--- START OF Supplied material ---
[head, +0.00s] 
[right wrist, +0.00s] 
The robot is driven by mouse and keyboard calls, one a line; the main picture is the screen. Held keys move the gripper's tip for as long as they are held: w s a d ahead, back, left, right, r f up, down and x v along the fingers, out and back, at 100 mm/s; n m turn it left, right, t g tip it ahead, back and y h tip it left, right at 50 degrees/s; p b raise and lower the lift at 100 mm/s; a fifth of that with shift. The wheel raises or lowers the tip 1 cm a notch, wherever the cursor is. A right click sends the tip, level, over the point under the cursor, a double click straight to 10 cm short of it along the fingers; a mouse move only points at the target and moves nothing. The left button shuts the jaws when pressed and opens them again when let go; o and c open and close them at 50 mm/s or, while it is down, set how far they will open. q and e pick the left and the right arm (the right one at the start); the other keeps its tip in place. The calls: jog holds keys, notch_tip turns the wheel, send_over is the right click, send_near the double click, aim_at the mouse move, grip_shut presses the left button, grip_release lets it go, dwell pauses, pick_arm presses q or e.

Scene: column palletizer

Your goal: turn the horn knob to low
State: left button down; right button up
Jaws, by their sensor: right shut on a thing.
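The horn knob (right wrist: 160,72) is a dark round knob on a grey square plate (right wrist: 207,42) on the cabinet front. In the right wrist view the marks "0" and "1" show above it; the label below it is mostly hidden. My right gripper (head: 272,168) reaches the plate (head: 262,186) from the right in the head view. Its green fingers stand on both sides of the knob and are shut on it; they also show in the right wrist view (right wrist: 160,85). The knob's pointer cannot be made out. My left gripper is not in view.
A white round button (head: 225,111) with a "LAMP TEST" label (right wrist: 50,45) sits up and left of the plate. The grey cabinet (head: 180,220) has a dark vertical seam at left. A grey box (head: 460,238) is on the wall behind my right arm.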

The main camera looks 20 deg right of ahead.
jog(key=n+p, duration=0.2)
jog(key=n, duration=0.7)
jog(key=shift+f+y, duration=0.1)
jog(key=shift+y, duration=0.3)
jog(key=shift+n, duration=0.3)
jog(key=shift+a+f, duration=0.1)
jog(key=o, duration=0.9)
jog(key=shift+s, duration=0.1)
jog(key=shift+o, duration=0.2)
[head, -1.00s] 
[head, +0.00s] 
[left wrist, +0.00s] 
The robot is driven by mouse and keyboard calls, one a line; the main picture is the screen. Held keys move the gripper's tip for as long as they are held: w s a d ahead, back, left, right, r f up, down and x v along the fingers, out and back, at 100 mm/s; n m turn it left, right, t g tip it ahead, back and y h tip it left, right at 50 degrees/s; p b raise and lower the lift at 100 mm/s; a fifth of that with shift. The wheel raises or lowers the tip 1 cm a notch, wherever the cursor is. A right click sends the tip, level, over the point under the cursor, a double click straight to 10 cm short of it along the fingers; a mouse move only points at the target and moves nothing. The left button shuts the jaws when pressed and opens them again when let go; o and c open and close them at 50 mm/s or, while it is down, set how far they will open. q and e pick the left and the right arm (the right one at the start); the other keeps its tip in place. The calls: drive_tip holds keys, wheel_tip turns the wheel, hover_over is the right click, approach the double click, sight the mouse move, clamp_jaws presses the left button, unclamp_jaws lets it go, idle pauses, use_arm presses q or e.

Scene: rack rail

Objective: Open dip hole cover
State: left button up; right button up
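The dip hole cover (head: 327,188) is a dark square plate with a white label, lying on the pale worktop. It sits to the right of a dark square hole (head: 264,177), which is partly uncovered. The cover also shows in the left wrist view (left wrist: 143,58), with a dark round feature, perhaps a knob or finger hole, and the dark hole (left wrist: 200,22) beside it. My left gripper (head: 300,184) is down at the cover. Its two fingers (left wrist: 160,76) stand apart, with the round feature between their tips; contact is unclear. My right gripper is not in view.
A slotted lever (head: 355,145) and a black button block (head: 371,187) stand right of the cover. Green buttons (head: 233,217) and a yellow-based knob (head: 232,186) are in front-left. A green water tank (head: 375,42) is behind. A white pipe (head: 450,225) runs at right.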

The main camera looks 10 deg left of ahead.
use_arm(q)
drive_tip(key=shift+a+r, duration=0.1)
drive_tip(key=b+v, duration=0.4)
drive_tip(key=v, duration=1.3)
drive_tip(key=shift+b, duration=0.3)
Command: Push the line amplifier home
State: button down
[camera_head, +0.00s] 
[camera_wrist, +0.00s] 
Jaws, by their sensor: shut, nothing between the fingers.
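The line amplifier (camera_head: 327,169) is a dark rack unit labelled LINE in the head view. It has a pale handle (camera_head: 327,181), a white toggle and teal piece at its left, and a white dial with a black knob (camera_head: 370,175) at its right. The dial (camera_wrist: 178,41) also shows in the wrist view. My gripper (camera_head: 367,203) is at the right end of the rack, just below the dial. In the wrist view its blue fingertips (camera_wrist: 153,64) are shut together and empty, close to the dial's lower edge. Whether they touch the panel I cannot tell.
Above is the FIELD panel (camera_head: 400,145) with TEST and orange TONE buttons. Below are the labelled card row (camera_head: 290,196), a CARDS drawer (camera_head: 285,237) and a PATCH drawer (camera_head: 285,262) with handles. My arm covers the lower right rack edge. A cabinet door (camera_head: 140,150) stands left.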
--- END OF Supplied material ---
## [Given task]
Type out the material again exactly as presented.

## [Task result]
[head, +0.00s] 
[right wrist, +0.00s] 
The robot is driven by mouse and keyboard calls, one a line; the main picture is the screen. Held keys move the gripper's tip for as long as they are held: w s a d ahead, back, left, right, r f up, down and x v along the fingers, out and back, at 100 mm/s; n m turn it left, right, t g tip it ahead, back and y h tip it left, right at 50 degrees/s; p b raise and lower the lift at 100 mm/s; a fifth of that with shift. The wheel raises or lowers the tip 1 cm a notch, wherever the cursor is. A right click sends the tip, level, over the point under the cursor, a double click straight to 10 cm short of it along the fingers; a mouse move only points at the target and moves nothing. The left button shuts the jaws when pressed and opens them again when let go; o and c open and close them at 50 mm/s or, while it is down, set how far they will open. q and e pick the left and the right arm (the right one at the start); the other keeps its tip in place. The calls: jog holds keys, notch_tip turns the wheel, send_over is the right click, send_near the double click, aim_at the mouse move, grip_shut presses the left button, grip_release lets it go, dwell pauses, pick_arm presses q or e.

Scene: column palletizer

Your goal: turn the horn knob to low
State: left button down; right button up
Jaws, by their sensor: right shut on a thing.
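The horn knob (right wrist: 160,72) is a dark round knob on a grey square plate (right wrist: 207,42) on the cabinet front. In the right wrist view the marks "0" and "1" show above it; the label below it is mostly hidden. My right gripper (head: 272,168) reaches the plate (head: 262,186) from the right in the head view. Its green fingers stand on both sides of the knob and are shut on it; they also show in the right wrist view (right wrist: 160,85). The knob's pointer cannot be made out. My left gripper is not in view.
A white round button (head: 225,111) with a "LAMP TEST" label (right wrist: 50,45) sits up and left of the plate. The grey cabinet (head: 180,220) has a dark vertical seam at left. A grey box (head: 460,238) is on the wall behind my right arm.

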The main camera looks 20 deg right of ahead.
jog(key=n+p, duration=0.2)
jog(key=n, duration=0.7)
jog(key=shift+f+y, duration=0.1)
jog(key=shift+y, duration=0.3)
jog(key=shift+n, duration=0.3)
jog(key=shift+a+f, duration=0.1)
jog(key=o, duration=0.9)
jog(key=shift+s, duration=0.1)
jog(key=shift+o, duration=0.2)
[head, -1.00s] 
[head, +0.00s] 
[left wrist, +0.00s] 
The robot is driven by mouse and keyboard calls, one a line; the main picture is the screen. Held keys move the gripper's tip for as long as they are held: w s a d ahead, back, left, right, r f up, down and x v along the fingers, out and back, at 100 mm/s; n m turn it left, right, t g tip it ahead, back and y h tip it left, right at 50 degrees/s; p b raise and lower the lift at 100 mm/s; a fifth of that with shift. The wheel raises or lowers the tip 1 cm a notch, wherever the cursor is. A right click sends the tip, level, over the point under the cursor, a double click straight to 10 cm short of it along the fingers; a mouse move only points at the target and moves nothing. The left button shuts the jaws when pressed and opens them again when let go; o and c open and close them at 50 mm/s or, while it is down, set how far they will open. q and e pick the left and the right arm (the right one at the start); the other keeps its tip in place. The calls: drive_tip holds keys, wheel_tip turns the wheel, hover_over is the right click, approach the double click, sight the mouse move, clamp_jaws presses the left button, unclamp_jaws lets it go, idle pauses, use_arm presses q or e.

Scene: rack rail

Objective: Open dip hole cover
State: left button up; right button up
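The dip hole cover (head: 327,188) is a dark square plate with a white label, lying on the pale worktop. It sits to the right of a dark square hole (head: 264,177), which is partly uncovered. The cover also shows in the left wrist view (left wrist: 143,58), with a dark round feature, perhaps a knob or finger hole, and the dark hole (left wrist: 200,22) beside it. My left gripper (head: 300,184) is down at the cover. Its two fingers (left wrist: 160,76) stand apart, with the round feature between their tips; contact is unclear. My right gripper is not in view.
A slotted lever (head: 355,145) and a black button block (head: 371,187) stand right of the cover. Green buttons (head: 233,217) and a yellow-based knob (head: 232,186) are in front-left. A green water tank (head: 375,42) is behind. A white pipe (head: 450,225) runs at right.

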The main camera looks 10 deg left of ahead.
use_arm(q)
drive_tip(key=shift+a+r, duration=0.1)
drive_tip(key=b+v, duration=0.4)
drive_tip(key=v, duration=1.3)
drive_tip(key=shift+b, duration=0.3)
Command: Push the line amplifier home
State: button down
[camera_head, +0.00s] 
[camera_wrist, +0.00s] 
Jaws, by their sensor: shut, nothing between the fingers.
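The line amplifier (camera_head: 327,169) is a dark rack unit labelled LINE in the head view. It has a pale handle (camera_head: 327,181), a white toggle and teal piece at its left, and a white dial with a black knob (camera_head: 370,175) at its right. The dial (camera_wrist: 178,41) also shows in the wrist view. My gripper (camera_head: 367,203) is at the right end of the rack, just below the dial. In the wrist view its blue fingertips (camera_wrist: 153,64) are shut together and empty, close to the dial's lower edge. Whether they touch the panel I cannot tell.
Above is the FIELD panel (camera_head: 400,145) with TEST and orange TONE buttons. Below are the labelled card row (camera_head: 290,196), a CARDS drawer (camera_head: 285,237) and a PATCH drawer (camera_head: 285,262) with handles. My arm covers the lower right rack edge. A cabinet door (camera_head: 140,150) stands left.

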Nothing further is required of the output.